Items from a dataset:
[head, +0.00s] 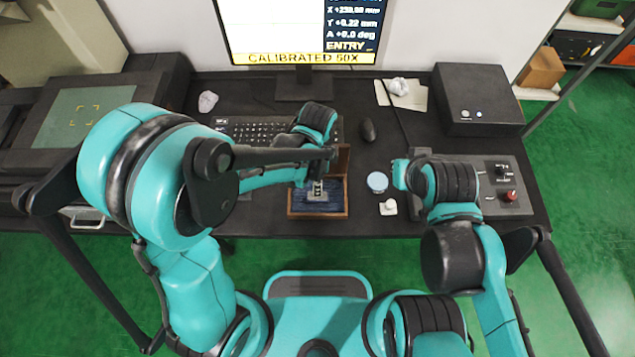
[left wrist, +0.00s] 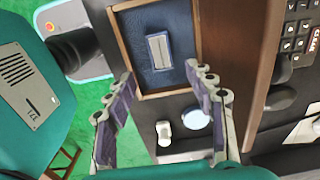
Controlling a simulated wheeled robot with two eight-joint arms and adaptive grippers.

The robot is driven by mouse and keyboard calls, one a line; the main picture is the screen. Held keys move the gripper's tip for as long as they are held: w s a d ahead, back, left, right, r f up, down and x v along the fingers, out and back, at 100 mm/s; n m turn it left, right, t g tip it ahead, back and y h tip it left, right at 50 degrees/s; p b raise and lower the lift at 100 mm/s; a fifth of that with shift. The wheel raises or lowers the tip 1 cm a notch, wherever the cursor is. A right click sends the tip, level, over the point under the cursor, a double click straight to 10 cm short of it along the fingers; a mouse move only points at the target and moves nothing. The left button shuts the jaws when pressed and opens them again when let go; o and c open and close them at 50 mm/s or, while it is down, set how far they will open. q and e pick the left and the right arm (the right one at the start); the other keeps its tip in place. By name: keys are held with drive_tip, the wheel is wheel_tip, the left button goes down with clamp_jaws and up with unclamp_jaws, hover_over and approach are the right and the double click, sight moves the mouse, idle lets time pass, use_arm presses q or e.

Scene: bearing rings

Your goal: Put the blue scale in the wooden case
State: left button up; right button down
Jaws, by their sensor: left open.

* * *

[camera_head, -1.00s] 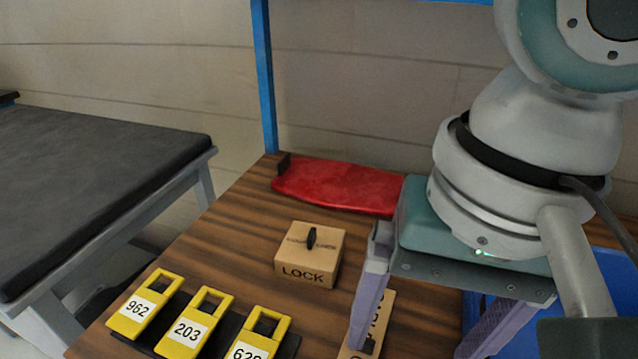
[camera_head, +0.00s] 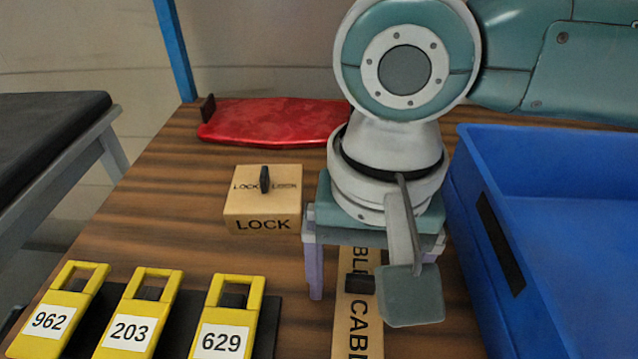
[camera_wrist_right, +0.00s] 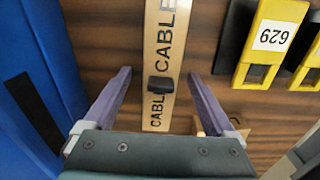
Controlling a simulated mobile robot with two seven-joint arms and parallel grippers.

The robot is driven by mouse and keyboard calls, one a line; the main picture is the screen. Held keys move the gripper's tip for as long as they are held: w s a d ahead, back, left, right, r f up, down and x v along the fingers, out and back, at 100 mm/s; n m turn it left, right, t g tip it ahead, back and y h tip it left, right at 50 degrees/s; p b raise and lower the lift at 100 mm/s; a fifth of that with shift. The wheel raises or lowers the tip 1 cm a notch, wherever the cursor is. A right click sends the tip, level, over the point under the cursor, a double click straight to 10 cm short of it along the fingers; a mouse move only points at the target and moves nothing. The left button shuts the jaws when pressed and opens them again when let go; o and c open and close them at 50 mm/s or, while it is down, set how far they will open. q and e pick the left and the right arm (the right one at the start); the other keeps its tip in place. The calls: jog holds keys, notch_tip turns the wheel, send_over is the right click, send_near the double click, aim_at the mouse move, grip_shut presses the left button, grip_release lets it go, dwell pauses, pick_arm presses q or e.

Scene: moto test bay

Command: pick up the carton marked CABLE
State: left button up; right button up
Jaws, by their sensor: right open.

Task description: Your task is to print the lines from the one containing "State: left button up; right button up" through the one containing "Jaws, by their sensor: right open.", exactly and with nothing added.

Full solution:
State: left button up; right button up
Jaws, by their sensor: right open.

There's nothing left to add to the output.